中国の現在政治も共産党内部は形式的には民主的に持ち上がるようになっていても、実際には権力掌握者の動向をしっかり見定めてその御先棒担ぎをするような意見しか出せない・執行部に楯突くような意見を言えない・・全員一致しかない集会です。
異論を言うどころか反対姿勢を匂わせようものなら、早速汚職容疑や反党分子として引っ張られてしまうでしょう。
一旦支配者が決まるとこの体制が崩壊するまで専制支配者の鼻息をうかがうしかない・・まさに古代から続いて来た専制支配体制を委員会組織に置き換えたに過ぎません。
委員会形式は専制支配の言い換え組織・・ソ連崩壊後・いまでは委員会組織・・機関決定さえあれば民主的決定と言えないことは世界の常識でしょう。
私が好き勝手にいろんなことを個人的に自由に書いていることから分るように、弁護士会内部がそう言う状態でないのは確かですが、それと組織内で公式な意見交換が自由闊達に行なわれているかは別問題です。
政治論について本当に充分な議論が会内で出来ているかは別問題である上に、活発な議論が行なわれていてもその結果をどうするかは別問題です。
会内で活発な議論が出来たとしてもソモソモ政治的意見で集まった団体ではない上に強制加入の本質からすると・議論の結果に納得出来ない少数意見を、どうするかは別問題です。

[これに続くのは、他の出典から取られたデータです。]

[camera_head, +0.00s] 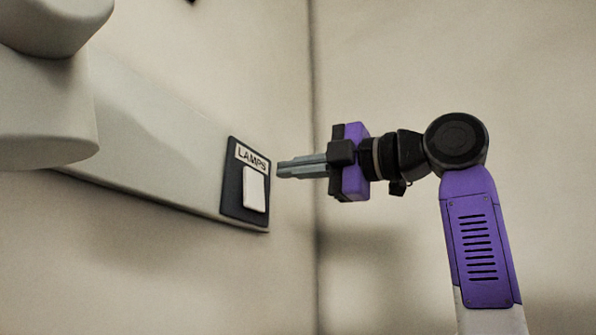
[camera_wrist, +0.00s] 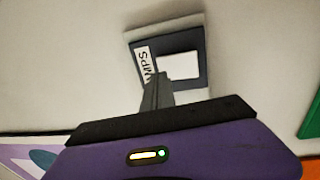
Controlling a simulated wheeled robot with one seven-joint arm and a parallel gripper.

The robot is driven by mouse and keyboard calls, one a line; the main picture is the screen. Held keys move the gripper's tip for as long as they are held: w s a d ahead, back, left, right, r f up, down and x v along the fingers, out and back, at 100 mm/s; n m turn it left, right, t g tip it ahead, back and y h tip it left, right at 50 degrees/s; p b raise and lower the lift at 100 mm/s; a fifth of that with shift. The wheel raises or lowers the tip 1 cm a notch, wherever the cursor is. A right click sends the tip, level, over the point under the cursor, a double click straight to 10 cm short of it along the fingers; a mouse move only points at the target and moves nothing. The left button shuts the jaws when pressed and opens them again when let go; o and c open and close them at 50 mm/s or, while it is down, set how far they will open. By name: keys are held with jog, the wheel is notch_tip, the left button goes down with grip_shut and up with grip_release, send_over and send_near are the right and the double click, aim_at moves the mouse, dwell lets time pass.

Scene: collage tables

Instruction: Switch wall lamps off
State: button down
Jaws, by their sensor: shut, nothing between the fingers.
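The lamp switch is a dark plate (camera_head: 232,196) labelled "LAMPS" with a white rocker (camera_head: 255,190), fixed at the right end of a grey panel on the wall. My gripper (camera_head: 280,169) is shut and empty, with its fingertips pointing left at the switch, a little right of the rocker's upper edge. In the wrist view the fingers (camera_wrist: 158,80) overlap the lower left of the switch plate (camera_wrist: 200,40) and cover part of the label, beside the white rocker (camera_wrist: 179,66). Whether the tips touch the switch cannot be told. No lamp is clearly in view.
The grey panel (camera_head: 150,140) runs along the left wall. A wall corner (camera_head: 314,110) stands behind my gripper. The wrist view shows a green object (camera_wrist: 312,118) at the right edge and a coloured picture (camera_wrist: 25,158) at lower left. The space around my wrist looks clear.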

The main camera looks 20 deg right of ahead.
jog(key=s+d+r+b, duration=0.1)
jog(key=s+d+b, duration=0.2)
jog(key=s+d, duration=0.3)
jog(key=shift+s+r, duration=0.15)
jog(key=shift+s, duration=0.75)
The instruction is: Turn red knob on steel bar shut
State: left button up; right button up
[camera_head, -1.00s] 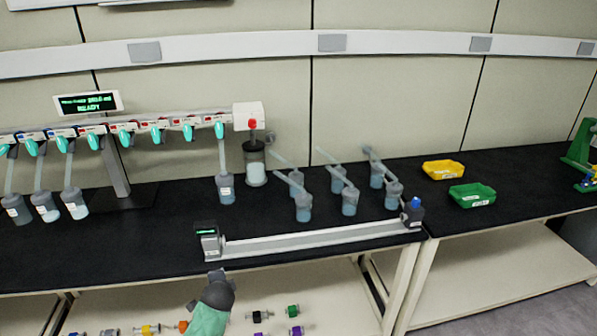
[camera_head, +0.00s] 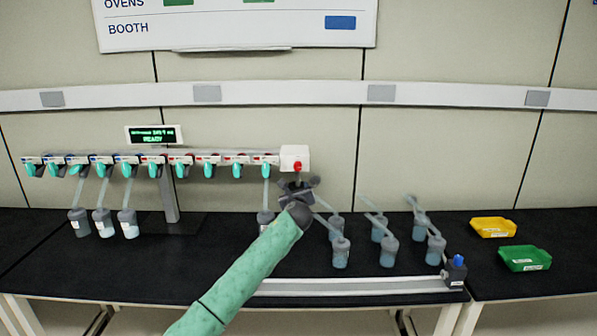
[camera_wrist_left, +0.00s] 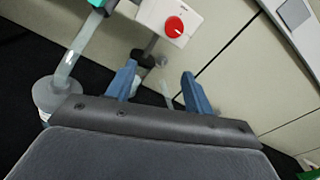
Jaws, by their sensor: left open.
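The red knob (camera_head: 298,166) is on the front of a white box (camera_head: 294,153) at the right end of the steel bar (camera_head: 215,160). In the left wrist view the red knob (camera_wrist_left: 174,26) shows on the white box beyond my fingertips, a little above and between them. My left gripper (camera_head: 298,183) is just below the knob in the head view. It is open and empty, with two blue fingers apart (camera_wrist_left: 160,82) in the left wrist view. Its fingers do not touch the knob in that view. My right gripper is not in view.
Several teal valves (camera_head: 125,170) line the bar, with flasks (camera_head: 103,222) hanging from some. Flasks with tubes (camera_head: 340,252) stand to the right on the black bench (camera_head: 50,255). A yellow tray (camera_head: 493,228) and a green tray (camera_head: 523,259) lie at the right.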

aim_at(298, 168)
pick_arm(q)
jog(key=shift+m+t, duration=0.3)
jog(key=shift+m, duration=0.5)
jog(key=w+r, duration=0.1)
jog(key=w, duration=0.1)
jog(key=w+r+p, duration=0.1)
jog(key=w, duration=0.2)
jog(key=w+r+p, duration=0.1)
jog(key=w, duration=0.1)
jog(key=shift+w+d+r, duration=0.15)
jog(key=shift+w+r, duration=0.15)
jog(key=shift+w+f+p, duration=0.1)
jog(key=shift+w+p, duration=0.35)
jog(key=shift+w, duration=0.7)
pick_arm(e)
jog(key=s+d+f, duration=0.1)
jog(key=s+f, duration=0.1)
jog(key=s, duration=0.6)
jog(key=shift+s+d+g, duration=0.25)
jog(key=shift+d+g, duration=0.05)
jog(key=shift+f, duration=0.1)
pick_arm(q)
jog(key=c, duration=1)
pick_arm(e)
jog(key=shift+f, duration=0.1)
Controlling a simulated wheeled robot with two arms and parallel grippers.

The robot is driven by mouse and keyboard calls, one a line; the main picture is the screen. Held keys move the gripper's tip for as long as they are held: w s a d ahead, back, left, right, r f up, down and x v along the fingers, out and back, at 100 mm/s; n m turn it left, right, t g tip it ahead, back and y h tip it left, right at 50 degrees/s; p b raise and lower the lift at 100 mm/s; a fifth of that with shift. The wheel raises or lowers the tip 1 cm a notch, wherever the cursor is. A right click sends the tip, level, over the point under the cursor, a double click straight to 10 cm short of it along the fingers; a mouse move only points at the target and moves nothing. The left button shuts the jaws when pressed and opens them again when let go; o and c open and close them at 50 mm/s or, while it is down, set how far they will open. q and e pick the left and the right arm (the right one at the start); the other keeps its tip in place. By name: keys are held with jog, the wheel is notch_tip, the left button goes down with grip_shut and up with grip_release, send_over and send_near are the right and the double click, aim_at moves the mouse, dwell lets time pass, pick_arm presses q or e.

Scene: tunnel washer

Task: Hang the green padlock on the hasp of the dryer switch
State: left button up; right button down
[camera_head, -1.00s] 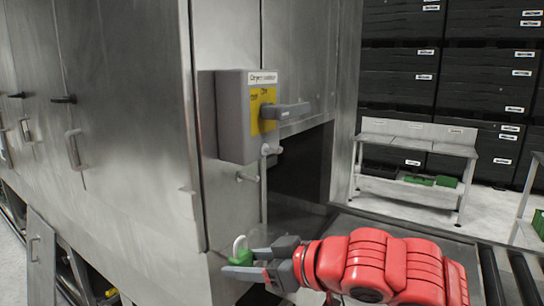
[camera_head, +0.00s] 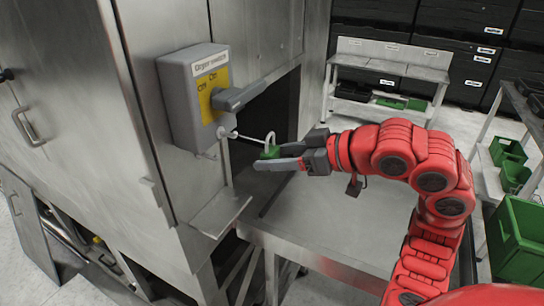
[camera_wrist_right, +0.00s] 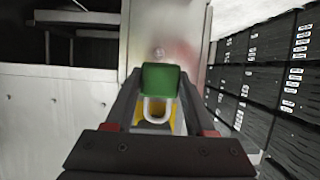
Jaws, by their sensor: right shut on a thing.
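The grey dryer switch box (camera_head: 183,110) is fixed to the steel wall, with a yellow plate (camera_head: 207,97) and a grey handle (camera_head: 240,97). The pale hasp (camera_head: 226,133) sticks out below the handle. My right gripper (camera_head: 285,158) is shut on the green padlock (camera_head: 267,154), just right of and slightly below the hasp. The padlock is upright, its pale shackle pointing up near the hasp's outer end. I cannot tell whether they touch. In the right wrist view, the padlock (camera_wrist_right: 160,80) sits between the fingers, its shackle before something yellow. My left gripper is not in view.
A small steel ledge (camera_head: 221,211) juts out below the switch. A dark opening lies right of the switch, above a metal table surface (camera_head: 330,215). A white bench (camera_head: 385,70) and dark crates stand behind; green bins (camera_head: 520,240) are at the right.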

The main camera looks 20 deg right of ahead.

例えばある同好会がテニスや旅行目的で集めた資金を多数で決めれば特定政治家への寄付に使って良いかということです。
会内民主主義システムとしては弁護士会の場合直截選挙もありますし、ソ連や共産党組織とそっくり同じではありませんが・・ここでは委員会組織さえ経由すれば民主的手続を尽くしたと言うまやかし・・形骸化について書いています。
さらに内部民主化さえあれば、独り善がりで良いのか、外部チェック・・選挙による支持率上下による外部評価を受け付けなくても良いかも大問題です。
レストランでも衣料品でも皆同じですが、従業員株主全員の民主的同意さえあれば、消費者の好まない商品を提供した場合・・誰も買わないので結果が出ます企業内全員一致で新商品を開発して売り出しても、社会に受入れられなければ失敗であることは同じです。